* REQUEST *
Return only the lines running from the line with "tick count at" down to the line with "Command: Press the", both included, exactly as they appear.

* DATASET *

----------------

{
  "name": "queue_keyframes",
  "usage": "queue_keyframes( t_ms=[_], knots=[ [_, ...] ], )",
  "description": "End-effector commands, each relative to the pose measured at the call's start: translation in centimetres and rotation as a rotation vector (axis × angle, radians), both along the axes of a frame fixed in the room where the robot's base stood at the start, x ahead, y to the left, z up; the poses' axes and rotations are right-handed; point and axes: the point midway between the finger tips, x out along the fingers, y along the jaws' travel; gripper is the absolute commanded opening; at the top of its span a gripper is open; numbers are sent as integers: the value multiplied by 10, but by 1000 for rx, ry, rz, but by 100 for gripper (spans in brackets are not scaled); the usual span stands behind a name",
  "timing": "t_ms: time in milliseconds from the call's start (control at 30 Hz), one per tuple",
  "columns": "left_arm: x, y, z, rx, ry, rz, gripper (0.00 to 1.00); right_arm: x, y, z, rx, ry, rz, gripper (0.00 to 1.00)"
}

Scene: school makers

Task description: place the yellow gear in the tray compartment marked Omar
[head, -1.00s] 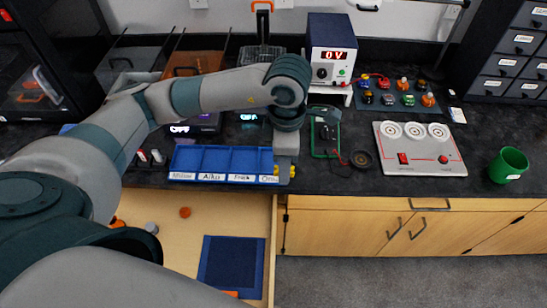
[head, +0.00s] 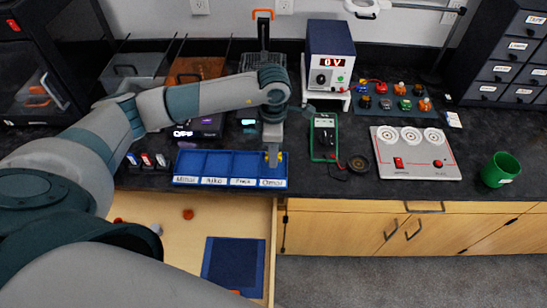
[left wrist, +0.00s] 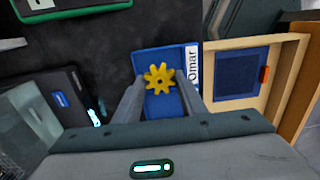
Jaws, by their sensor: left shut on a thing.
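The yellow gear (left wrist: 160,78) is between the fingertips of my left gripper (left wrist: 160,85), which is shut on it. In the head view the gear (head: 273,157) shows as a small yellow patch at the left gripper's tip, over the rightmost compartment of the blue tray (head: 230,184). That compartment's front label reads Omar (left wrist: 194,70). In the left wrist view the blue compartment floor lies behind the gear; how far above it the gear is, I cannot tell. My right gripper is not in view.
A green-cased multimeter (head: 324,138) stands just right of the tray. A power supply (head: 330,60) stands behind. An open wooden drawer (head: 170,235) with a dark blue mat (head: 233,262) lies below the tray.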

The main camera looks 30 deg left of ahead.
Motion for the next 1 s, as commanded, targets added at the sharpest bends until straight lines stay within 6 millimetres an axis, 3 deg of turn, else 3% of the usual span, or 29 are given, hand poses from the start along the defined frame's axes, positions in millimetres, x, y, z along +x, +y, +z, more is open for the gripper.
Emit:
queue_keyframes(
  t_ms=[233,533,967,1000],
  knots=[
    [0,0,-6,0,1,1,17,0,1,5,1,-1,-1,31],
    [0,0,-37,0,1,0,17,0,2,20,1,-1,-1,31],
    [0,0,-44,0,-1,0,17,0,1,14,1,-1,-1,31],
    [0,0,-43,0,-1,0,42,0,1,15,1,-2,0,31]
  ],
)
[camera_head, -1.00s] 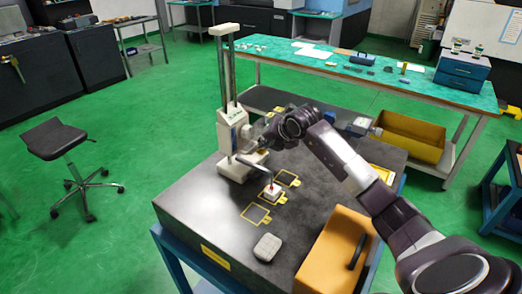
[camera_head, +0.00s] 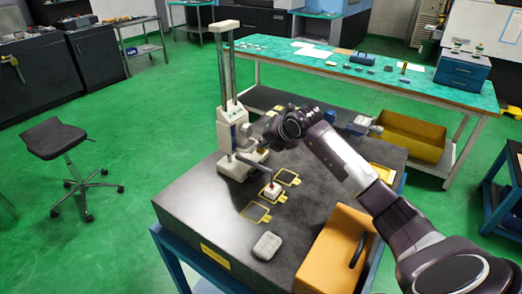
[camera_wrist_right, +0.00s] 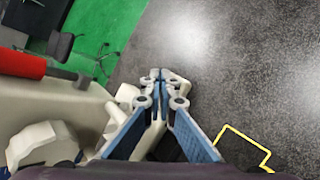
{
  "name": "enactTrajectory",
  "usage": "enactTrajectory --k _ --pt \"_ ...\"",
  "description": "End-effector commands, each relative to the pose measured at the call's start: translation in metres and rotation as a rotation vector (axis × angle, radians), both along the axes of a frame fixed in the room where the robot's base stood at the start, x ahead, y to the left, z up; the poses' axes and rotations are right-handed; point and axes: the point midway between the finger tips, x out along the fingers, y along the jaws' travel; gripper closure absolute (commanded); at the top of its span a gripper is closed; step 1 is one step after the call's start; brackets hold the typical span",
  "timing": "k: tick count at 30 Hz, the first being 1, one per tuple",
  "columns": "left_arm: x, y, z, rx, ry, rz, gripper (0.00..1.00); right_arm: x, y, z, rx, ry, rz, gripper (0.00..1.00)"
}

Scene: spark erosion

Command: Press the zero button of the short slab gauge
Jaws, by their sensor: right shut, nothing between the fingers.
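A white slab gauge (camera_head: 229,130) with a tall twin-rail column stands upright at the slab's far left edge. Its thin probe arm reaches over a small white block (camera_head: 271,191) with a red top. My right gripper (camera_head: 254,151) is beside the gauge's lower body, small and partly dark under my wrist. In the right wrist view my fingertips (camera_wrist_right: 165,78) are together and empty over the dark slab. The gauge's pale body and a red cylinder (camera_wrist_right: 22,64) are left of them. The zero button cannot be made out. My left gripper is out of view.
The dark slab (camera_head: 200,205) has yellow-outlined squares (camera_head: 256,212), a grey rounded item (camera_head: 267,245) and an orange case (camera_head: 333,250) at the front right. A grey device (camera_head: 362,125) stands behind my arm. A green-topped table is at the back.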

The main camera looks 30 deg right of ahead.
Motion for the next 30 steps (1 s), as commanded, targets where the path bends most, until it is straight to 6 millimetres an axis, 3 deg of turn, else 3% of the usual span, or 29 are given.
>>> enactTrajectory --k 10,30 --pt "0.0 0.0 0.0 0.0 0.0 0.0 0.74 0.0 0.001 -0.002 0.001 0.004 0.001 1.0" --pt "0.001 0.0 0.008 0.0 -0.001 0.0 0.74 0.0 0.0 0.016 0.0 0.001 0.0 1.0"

----------------

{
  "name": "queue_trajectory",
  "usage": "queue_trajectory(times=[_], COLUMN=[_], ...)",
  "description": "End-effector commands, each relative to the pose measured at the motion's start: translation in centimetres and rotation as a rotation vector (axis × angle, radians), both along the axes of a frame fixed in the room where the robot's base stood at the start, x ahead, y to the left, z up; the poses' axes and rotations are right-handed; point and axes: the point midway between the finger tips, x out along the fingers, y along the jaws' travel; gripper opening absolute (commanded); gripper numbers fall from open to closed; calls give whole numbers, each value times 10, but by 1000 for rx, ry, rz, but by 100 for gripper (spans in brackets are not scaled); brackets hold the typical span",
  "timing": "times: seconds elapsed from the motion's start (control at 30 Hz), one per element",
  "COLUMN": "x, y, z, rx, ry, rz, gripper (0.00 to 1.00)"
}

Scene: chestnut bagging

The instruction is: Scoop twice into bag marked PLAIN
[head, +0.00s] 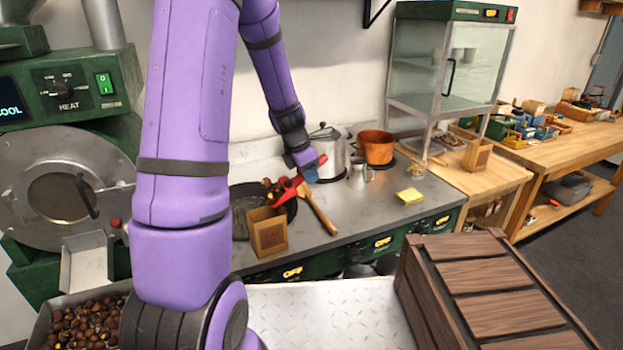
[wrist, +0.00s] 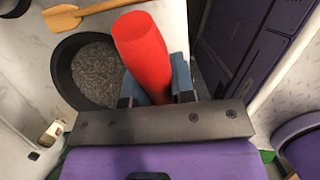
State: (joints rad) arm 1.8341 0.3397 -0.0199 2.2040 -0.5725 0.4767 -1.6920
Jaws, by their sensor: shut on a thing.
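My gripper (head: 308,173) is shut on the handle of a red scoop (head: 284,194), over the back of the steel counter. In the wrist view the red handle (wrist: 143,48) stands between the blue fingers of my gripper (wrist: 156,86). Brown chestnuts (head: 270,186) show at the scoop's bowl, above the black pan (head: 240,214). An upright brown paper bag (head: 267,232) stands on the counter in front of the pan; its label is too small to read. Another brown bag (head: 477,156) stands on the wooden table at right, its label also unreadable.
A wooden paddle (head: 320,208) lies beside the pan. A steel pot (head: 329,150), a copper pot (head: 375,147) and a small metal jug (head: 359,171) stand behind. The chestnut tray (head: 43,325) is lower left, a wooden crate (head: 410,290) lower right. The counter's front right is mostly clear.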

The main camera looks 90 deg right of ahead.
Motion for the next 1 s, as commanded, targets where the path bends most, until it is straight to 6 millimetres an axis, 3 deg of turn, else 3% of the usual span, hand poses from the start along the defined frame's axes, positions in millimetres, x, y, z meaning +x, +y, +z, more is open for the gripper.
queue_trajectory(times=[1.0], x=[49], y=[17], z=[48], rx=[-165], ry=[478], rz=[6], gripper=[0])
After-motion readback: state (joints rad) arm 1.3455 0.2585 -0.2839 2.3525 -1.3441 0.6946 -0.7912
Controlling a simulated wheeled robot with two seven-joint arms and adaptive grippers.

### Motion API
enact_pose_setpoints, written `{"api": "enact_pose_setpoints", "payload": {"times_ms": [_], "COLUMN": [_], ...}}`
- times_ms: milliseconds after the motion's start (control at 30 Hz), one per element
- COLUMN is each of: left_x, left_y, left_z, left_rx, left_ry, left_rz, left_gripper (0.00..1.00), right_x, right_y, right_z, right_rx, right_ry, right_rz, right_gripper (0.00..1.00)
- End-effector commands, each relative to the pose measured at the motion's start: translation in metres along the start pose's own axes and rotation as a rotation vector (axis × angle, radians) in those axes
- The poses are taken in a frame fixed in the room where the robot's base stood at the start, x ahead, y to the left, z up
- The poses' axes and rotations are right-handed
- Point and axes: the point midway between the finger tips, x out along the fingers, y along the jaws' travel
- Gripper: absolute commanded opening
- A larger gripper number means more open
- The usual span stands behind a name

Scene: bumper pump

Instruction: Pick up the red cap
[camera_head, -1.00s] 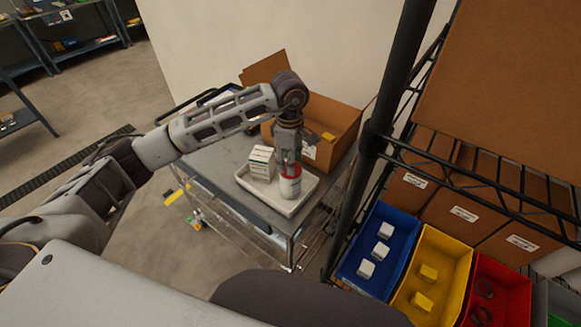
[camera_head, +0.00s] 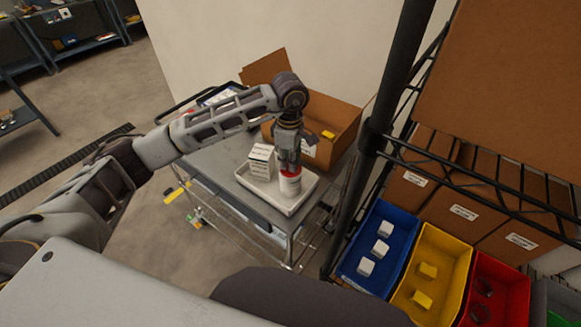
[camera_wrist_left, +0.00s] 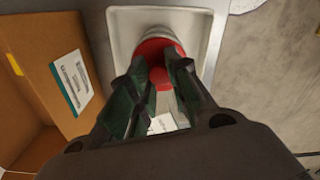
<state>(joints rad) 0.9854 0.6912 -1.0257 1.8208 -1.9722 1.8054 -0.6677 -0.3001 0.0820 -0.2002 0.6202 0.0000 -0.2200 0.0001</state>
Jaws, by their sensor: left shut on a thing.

----------------

* THE ANSWER *
  "timing": "k: tick count at 30 Hz, the first being 1, one per tuple",
  "columns": "left_arm: x, y, z, rx, ry, rz, gripper (0.00..1.00); right_arm: x, y, z, rx, ry, rz, gripper (0.00..1.00)"
}

Scene: spark erosion

Command: Press the zero button of the short slab gauge

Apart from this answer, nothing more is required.